◆ Short exercise: Please list all lines of the material below in which the string "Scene" occurs.

↓

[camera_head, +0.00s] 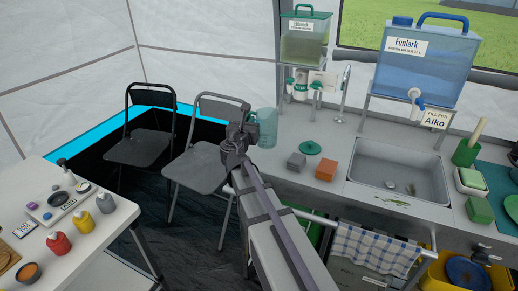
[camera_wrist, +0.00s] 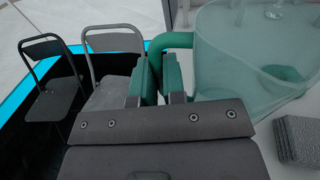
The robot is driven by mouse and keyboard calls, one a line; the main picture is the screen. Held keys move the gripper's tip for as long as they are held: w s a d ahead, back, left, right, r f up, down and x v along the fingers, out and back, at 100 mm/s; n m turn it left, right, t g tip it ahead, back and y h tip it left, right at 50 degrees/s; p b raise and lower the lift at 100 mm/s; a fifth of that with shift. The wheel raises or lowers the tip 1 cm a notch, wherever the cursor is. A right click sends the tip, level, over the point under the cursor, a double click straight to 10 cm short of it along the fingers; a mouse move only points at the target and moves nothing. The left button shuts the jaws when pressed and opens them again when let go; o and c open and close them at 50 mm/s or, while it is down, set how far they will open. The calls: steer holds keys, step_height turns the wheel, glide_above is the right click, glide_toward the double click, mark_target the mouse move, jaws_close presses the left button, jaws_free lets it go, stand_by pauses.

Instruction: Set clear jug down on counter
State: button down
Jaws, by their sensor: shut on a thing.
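The clear jug (camera_head: 267,127) is a see-through, green-tinted jug at the left end of the counter (camera_head: 330,140). It fills the upper right of the wrist view (camera_wrist: 250,60), with its green handle (camera_wrist: 178,40) on its left side. My gripper (camera_head: 241,128) is shut on that handle; its two fingers (camera_wrist: 159,85) stand either side of it. The jug looks upright and empty. Its base is partly hidden, and I cannot tell whether it touches the counter.
A grey block (camera_head: 296,161), an orange block (camera_head: 327,170) and a green lid (camera_head: 310,147) lie on the counter right of the jug. A sink (camera_head: 398,170) is further right. The green-lidded dispenser (camera_head: 303,40) stands behind. Two folding chairs (camera_head: 150,130) are left, beyond the counter's edge.

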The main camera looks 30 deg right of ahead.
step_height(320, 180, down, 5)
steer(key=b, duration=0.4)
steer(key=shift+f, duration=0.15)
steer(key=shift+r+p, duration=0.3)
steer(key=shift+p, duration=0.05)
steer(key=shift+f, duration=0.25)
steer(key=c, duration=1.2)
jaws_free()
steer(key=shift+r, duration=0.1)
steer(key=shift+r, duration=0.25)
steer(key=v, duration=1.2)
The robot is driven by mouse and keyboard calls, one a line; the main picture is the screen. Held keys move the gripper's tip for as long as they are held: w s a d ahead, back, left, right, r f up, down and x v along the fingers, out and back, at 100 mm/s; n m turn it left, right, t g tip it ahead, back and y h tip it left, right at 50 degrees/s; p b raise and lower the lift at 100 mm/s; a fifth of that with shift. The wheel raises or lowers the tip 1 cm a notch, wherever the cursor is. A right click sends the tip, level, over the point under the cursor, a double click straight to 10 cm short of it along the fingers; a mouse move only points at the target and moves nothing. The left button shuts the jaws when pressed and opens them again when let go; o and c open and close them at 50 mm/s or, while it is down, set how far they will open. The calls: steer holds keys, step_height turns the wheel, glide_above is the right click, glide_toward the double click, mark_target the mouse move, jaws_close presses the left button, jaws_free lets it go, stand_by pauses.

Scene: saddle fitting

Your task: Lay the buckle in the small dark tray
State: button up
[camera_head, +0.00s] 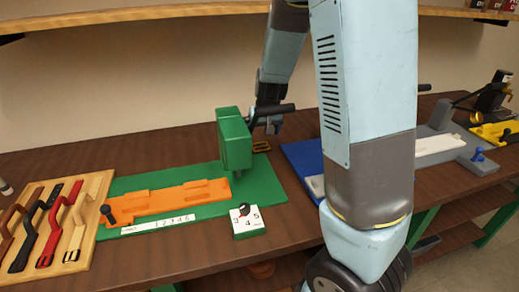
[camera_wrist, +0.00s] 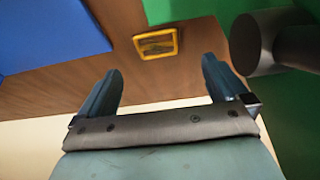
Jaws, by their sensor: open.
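The buckle, a small yellow rectangular frame (camera_wrist: 157,43), lies on the brown bench in the wrist view, just beyond and between my fingertips. It also shows in the head view (camera_head: 261,147), right of the green press. My gripper (camera_wrist: 161,66) is open with nothing between its fingers. In the head view it is partly hidden behind the press handle. I cannot clearly make out the small dark tray; a dark flat thing (camera_head: 426,244) sits low under the bench at the right, but I cannot tell what it is.
The green press (camera_head: 235,140) and its dark handle (camera_wrist: 258,43) stand close to my gripper's right in the wrist view. An orange fixture (camera_head: 165,203) lies on a green board. A wooden rack (camera_head: 62,262) holds coloured straps. A blue board (camera_wrist: 50,35) is opposite the press.

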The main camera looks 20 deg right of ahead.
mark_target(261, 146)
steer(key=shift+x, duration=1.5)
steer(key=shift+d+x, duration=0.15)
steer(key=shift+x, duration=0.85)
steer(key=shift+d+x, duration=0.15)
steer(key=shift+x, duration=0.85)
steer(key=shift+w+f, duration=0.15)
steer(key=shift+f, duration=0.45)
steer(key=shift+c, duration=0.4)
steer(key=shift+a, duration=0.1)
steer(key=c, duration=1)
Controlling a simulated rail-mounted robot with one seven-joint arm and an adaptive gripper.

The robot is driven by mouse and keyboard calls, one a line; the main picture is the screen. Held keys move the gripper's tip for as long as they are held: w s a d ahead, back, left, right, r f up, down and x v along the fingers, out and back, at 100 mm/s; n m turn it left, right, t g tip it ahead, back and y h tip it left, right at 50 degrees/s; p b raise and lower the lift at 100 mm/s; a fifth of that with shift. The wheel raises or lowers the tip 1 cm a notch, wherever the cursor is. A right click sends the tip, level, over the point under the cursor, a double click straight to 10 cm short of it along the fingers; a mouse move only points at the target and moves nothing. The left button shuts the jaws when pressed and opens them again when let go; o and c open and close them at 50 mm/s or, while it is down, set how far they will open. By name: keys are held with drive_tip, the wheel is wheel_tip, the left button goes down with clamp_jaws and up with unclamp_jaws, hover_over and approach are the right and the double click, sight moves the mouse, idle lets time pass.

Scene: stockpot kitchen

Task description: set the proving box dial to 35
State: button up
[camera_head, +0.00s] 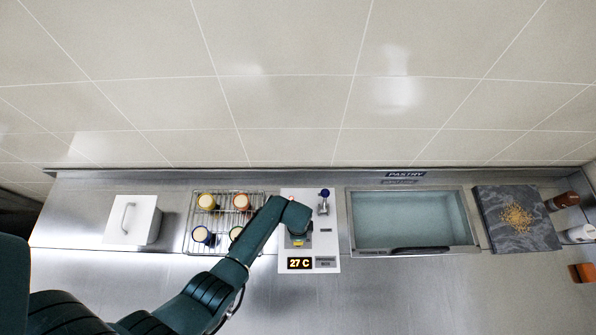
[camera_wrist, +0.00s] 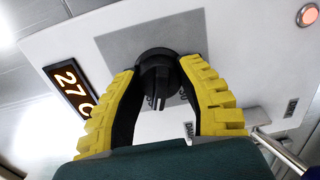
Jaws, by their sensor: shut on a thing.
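The proving box panel (camera_head: 325,262) is a white plate near the middle of the steel counter. Its display (camera_head: 299,263) reads 27 C, and the display shows at the left of the wrist view (camera_wrist: 70,88). The dial (camera_wrist: 157,68) is a black round knob on a grey square of the panel. My gripper (camera_wrist: 160,92) has yellow ribbed fingers on both sides of the dial, and it is shut on the dial. In the head view my arm and gripper (camera_head: 297,240) hide the dial.
A lever with a blue knob (camera_head: 324,195) stands on the panel, right of my gripper. A wire rack (camera_head: 222,217) with several jars is to the left, and a white box (camera_head: 131,220) is farther left. A basin (camera_head: 410,219) and a dark slab (camera_head: 490,222) are to the right.

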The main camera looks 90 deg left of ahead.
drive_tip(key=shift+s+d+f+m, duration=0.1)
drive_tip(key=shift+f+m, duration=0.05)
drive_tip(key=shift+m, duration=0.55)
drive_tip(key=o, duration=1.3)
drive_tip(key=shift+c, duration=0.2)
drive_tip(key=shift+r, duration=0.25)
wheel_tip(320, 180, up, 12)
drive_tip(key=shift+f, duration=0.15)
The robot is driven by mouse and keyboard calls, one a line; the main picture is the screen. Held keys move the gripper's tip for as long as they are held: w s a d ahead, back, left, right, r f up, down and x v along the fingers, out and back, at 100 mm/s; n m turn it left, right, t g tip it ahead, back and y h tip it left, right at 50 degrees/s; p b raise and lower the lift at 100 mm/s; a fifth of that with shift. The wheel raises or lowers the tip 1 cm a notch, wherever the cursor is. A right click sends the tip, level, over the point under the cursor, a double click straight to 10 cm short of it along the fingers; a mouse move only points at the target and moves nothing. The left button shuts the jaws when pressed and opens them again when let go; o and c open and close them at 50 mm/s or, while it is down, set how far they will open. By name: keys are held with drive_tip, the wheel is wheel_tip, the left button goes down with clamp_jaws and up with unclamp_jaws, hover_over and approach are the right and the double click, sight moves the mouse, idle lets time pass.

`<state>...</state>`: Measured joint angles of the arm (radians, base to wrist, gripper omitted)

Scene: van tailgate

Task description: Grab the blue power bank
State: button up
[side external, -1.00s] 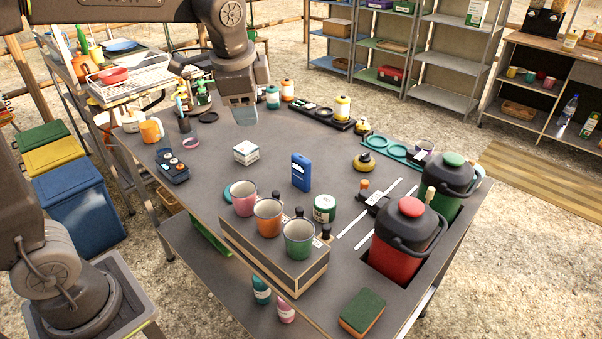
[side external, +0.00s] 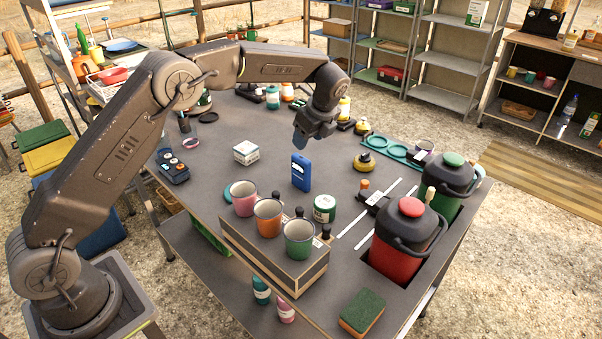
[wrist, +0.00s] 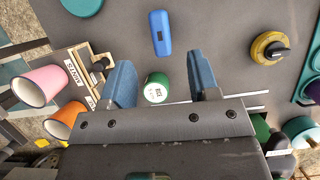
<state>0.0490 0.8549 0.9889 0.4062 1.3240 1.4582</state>
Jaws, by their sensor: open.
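The blue power bank (side external: 301,172) stands upright on the grey table, near its middle, with a small dark panel on its face. In the wrist view the power bank (wrist: 160,33) shows from above, beyond the fingertips and between their lines. My gripper (side external: 301,138) is above and just behind the power bank in the side view, close to its top. In the wrist view my gripper (wrist: 162,70) has its two blue fingers wide apart, with nothing between them touching. The power bank is not held.
A box tray with three cups (side external: 269,217) and a green-labelled tin (side external: 324,208) stand in front of the power bank. A white box (side external: 246,152) is to its left. A yellow-black round item (side external: 364,162) is to its right. Red and green jugs (side external: 404,240) stand at the right edge.

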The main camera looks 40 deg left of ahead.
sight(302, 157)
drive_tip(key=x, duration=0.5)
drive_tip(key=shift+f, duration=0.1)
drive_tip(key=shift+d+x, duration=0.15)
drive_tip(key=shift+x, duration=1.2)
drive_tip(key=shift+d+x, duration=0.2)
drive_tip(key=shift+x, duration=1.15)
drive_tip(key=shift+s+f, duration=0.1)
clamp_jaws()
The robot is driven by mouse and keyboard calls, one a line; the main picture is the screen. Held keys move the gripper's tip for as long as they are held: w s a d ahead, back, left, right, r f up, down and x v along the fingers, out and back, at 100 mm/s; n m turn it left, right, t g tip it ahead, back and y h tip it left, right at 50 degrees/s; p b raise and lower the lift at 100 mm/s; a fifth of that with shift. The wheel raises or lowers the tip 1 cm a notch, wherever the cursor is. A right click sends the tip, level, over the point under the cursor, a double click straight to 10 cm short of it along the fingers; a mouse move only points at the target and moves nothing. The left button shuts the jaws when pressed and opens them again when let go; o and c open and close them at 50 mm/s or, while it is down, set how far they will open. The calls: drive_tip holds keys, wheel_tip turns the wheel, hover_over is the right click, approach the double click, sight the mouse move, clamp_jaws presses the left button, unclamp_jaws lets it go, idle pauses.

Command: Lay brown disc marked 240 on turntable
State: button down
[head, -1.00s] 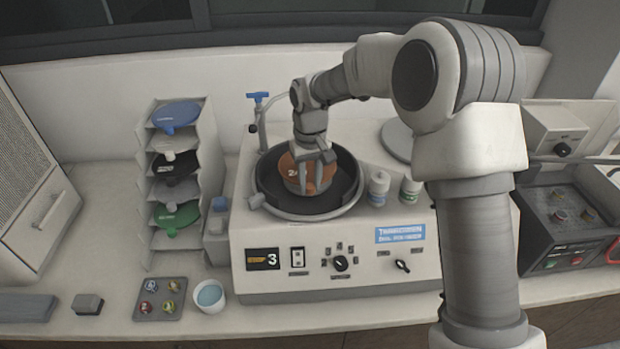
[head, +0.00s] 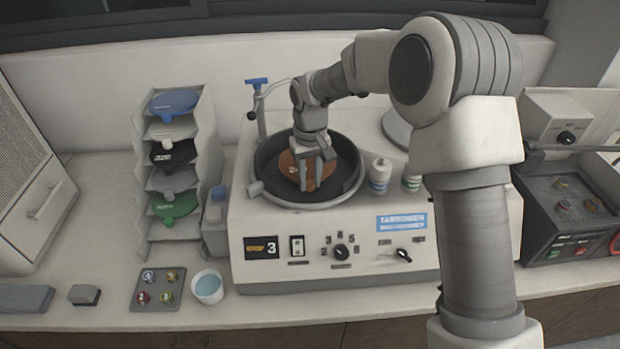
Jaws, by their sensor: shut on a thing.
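The brown disc (head: 289,168) is inside the round dark bowl of the polishing machine, low over or on the turntable, and looks close to level. The turntable (head: 285,193) shows only as a dark area around the disc. I cannot tell whether the disc touches it.
A rack (head: 205,150) with several coloured discs stands left of the machine. The bowl's rim (head: 345,200) surrounds the disc. A blue-handled tap (head: 257,90) rises behind it, and two small bottles (head: 380,173) stand at its right.

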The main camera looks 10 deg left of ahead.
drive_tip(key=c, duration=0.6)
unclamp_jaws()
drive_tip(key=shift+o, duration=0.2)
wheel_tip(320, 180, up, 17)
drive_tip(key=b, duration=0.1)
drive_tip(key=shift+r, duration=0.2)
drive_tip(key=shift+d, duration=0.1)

↑

◆ Output of the task:
Scene: saddle fitting
Scene: stockpot kitchen
Scene: van tailgate

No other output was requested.